• Set task: Print the whole listing exactly.

• Supplied data:
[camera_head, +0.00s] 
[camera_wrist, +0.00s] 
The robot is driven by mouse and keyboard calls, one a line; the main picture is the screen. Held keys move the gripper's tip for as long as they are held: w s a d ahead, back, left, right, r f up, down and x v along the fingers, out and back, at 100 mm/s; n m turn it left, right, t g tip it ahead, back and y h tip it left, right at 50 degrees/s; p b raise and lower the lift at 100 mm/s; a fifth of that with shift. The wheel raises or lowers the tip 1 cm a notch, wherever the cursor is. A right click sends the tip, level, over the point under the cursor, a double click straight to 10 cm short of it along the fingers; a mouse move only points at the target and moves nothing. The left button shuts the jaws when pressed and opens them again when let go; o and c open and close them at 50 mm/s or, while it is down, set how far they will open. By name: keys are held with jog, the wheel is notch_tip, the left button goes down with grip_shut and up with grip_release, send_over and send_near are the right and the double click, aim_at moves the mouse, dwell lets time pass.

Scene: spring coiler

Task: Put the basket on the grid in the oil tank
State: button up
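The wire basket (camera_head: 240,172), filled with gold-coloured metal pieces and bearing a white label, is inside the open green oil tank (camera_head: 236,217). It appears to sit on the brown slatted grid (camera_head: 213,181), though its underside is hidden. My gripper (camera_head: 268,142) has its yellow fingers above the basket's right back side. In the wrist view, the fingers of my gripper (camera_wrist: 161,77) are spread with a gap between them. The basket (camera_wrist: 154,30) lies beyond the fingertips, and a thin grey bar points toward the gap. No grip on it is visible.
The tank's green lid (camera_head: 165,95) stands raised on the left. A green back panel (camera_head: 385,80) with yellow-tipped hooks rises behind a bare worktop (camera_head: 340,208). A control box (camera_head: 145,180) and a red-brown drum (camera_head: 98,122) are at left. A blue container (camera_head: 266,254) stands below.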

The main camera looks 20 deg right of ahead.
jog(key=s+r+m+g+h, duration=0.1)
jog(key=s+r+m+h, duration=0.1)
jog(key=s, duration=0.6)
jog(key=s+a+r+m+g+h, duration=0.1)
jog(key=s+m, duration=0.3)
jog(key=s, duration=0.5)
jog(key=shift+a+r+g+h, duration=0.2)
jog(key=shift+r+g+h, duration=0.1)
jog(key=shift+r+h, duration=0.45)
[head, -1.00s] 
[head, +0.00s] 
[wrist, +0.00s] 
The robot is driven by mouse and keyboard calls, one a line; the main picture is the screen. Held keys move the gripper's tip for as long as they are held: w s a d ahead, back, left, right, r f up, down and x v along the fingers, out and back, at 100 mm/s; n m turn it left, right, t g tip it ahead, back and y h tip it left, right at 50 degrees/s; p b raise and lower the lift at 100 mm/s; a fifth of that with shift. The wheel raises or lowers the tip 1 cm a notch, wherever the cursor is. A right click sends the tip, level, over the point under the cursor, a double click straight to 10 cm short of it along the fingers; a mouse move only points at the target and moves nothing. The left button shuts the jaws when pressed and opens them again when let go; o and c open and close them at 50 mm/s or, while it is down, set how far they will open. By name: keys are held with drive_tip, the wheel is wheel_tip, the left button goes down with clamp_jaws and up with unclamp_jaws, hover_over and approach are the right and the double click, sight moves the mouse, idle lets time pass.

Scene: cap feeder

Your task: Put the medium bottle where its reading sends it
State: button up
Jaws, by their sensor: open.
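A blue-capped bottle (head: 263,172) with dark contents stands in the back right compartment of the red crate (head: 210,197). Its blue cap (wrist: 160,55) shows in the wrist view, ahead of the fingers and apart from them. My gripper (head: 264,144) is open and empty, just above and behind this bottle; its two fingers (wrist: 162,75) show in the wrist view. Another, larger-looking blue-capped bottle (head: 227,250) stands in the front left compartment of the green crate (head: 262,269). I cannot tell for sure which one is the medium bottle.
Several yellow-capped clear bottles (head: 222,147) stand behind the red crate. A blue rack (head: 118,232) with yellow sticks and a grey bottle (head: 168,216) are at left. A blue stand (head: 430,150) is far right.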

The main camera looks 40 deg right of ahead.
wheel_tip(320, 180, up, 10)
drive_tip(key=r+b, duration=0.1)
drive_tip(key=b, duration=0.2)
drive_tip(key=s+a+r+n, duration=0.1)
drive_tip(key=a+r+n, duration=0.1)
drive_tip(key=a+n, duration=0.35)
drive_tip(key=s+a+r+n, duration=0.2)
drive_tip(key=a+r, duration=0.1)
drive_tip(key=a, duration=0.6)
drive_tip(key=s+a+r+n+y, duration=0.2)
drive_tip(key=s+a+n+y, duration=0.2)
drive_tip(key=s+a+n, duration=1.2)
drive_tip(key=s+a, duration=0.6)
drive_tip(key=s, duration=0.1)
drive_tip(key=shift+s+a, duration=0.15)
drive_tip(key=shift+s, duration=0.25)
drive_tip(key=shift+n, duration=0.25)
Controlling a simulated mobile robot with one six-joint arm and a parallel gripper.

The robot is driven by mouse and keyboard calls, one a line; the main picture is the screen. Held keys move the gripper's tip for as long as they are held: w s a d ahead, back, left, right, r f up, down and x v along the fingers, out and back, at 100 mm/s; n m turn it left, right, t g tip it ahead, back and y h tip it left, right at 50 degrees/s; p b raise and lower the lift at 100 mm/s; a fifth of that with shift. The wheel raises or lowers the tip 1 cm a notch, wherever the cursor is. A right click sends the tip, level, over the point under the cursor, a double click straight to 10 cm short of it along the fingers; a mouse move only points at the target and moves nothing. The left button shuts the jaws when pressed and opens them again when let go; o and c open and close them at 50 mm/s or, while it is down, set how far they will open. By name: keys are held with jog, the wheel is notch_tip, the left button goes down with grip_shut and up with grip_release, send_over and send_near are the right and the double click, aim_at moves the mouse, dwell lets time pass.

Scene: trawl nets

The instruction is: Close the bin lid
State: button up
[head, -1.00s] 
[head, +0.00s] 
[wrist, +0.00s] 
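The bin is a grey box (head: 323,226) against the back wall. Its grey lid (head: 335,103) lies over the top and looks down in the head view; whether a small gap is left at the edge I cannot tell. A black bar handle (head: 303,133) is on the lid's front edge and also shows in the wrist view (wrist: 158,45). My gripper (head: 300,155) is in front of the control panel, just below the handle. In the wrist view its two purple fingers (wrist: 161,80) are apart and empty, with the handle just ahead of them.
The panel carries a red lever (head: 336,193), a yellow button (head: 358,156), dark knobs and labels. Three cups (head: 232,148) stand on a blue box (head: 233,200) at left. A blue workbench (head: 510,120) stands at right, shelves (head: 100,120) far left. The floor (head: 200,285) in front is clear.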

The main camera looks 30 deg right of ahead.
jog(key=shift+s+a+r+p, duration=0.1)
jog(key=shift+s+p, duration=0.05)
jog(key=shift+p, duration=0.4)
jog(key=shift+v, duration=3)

• Exercise answer:
[camera_head, +0.00s] 
[camera_wrist, +0.00s] 
The robot is driven by mouse and keyboard calls, one a line; the main picture is the screen. Held keys move the gripper's tip for as long as they are held: w s a d ahead, back, left, right, r f up, down and x v along the fingers, out and back, at 100 mm/s; n m turn it left, right, t g tip it ahead, back and y h tip it left, right at 50 degrees/s; p b raise and lower the lift at 100 mm/s; a fifth of that with shift. The wheel raises or lowers the tip 1 cm a notch, wherever the cursor is. A right click sends the tip, level, over the point under the cursor, a double click straight to 10 cm short of it along the fingers; a mouse move only points at the target and moves nothing. The left button shuts the jaws when pressed and opens them again when let go; o and c open and close them at 50 mm/s or, while it is down, set how far they will open. By name: keys are held with jog, the wheel is notch_tip, the left button goes down with grip_shut and up with grip_release, send_over and send_near are the right and the double click, aim_at moves the mouse, dwell lets time pass.

Scene: spring coiler

Task: Put the basket on the grid in the oil tank
State: button up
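The wire basket (camera_head: 240,172), filled with gold-coloured metal pieces and bearing a white label, is inside the open green oil tank (camera_head: 236,217). It appears to sit on the brown slatted grid (camera_head: 213,181), though its underside is hidden. My gripper (camera_head: 268,142) has its yellow fingers above the basket's right back side. In the wrist view, the fingers of my gripper (camera_wrist: 161,77) are spread with a gap between them. The basket (camera_wrist: 154,30) lies beyond the fingertips, and a thin grey bar points toward the gap. No grip on it is visible.
The tank's green lid (camera_head: 165,95) stands raised on the left. A green back panel (camera_head: 385,80) with yellow-tipped hooks rises behind a bare worktop (camera_head: 340,208). A control box (camera_head: 145,180) and a red-brown drum (camera_head: 98,122) are at left. A blue container (camera_head: 266,254) stands below.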

The main camera looks 20 deg right of ahead.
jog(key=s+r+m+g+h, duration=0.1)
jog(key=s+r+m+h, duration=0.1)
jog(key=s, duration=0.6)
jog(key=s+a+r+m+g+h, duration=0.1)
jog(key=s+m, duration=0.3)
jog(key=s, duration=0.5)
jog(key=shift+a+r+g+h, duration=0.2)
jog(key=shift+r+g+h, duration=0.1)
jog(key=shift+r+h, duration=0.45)
[head, -1.00s] 
[head, +0.00s] 
[wrist, +0.00s] 
The robot is driven by mouse and keyboard calls, one a line; the main picture is the screen. Held keys move the gripper's tip for as long as they are held: w s a d ahead, back, left, right, r f up, down and x v along the fingers, out and back, at 100 mm/s; n m turn it left, right, t g tip it ahead, back and y h tip it left, right at 50 degrees/s; p b raise and lower the lift at 100 mm/s; a fifth of that with shift. The wheel raises or lowers the tip 1 cm a notch, wherever the cursor is. A right click sends the tip, level, over the point under the cursor, a double click straight to 10 cm short of it along the fingers; a mouse move only points at the target and moves nothing. The left button shuts the jaws when pressed and opens them again when let go; o and c open and close them at 50 mm/s or, while it is down, set how far they will open. By name: keys are held with drive_tip, the wheel is wheel_tip, the left button goes down with clamp_jaws and up with unclamp_jaws, hover_over and approach are the right and the double click, sight moves the mouse, idle lets time pass.

Scene: cap feeder

Your task: Put the medium bottle where its reading sends it
State: button up
Jaws, by their sensor: open.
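A blue-capped bottle (head: 263,172) with dark contents stands in the back right compartment of the red crate (head: 210,197). Its blue cap (wrist: 160,55) shows in the wrist view, ahead of the fingers and apart from them. My gripper (head: 264,144) is open and empty, just above and behind this bottle; its two fingers (wrist: 162,75) show in the wrist view. Another, larger-looking blue-capped bottle (head: 227,250) stands in the front left compartment of the green crate (head: 262,269). I cannot tell for sure which one is the medium bottle.
Several yellow-capped clear bottles (head: 222,147) stand behind the red crate. A blue rack (head: 118,232) with yellow sticks and a grey bottle (head: 168,216) are at left. A blue stand (head: 430,150) is far right.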

The main camera looks 40 deg right of ahead.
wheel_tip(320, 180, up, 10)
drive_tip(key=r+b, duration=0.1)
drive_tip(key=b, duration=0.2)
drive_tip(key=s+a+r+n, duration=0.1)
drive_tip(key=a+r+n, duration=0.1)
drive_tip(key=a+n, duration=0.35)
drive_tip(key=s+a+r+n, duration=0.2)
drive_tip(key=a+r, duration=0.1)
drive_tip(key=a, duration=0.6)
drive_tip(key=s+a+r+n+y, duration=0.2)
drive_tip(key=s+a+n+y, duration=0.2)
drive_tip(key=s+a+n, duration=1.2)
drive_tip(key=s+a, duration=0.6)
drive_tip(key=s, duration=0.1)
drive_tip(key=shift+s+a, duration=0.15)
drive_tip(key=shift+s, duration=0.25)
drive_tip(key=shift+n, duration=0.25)
Controlling a simulated mobile robot with one six-joint arm and a parallel gripper.

The robot is driven by mouse and keyboard calls, one a line; the main picture is the screen. Held keys move the gripper's tip for as long as they are held: w s a d ahead, back, left, right, r f up, down and x v along the fingers, out and back, at 100 mm/s; n m turn it left, right, t g tip it ahead, back and y h tip it left, right at 50 degrees/s; p b raise and lower the lift at 100 mm/s; a fifth of that with shift. The wheel raises or lowers the tip 1 cm a notch, wherever the cursor is. A right click sends the tip, level, over the point under the cursor, a double click straight to 10 cm short of it along the fingers; a mouse move only points at the target and moves nothing. The left button shuts the jaws when pressed and opens them again when let go; o and c open and close them at 50 mm/s or, while it is down, set how far they will open. By name: keys are held with jog, the wheel is notch_tip, the left button goes down with grip_shut and up with grip_release, send_over and send_near are the right and the double click, aim_at moves the mouse, dwell lets time pass.

Scene: trawl nets

The instruction is: Close the bin lid
State: button up
[head, -1.00s] 
[head, +0.00s] 
[wrist, +0.00s] 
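The bin is a grey box (head: 323,226) against the back wall. Its grey lid (head: 335,103) lies over the top and looks down in the head view; whether a small gap is left at the edge I cannot tell. A black bar handle (head: 303,133) is on the lid's front edge and also shows in the wrist view (wrist: 158,45). My gripper (head: 300,155) is in front of the control panel, just below the handle. In the wrist view its two purple fingers (wrist: 161,80) are apart and empty, with the handle just ahead of them.
The panel carries a red lever (head: 336,193), a yellow button (head: 358,156), dark knobs and labels. Three cups (head: 232,148) stand on a blue box (head: 233,200) at left. A blue workbench (head: 510,120) stands at right, shelves (head: 100,120) far left. The floor (head: 200,285) in front is clear.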

The main camera looks 30 deg right of ahead.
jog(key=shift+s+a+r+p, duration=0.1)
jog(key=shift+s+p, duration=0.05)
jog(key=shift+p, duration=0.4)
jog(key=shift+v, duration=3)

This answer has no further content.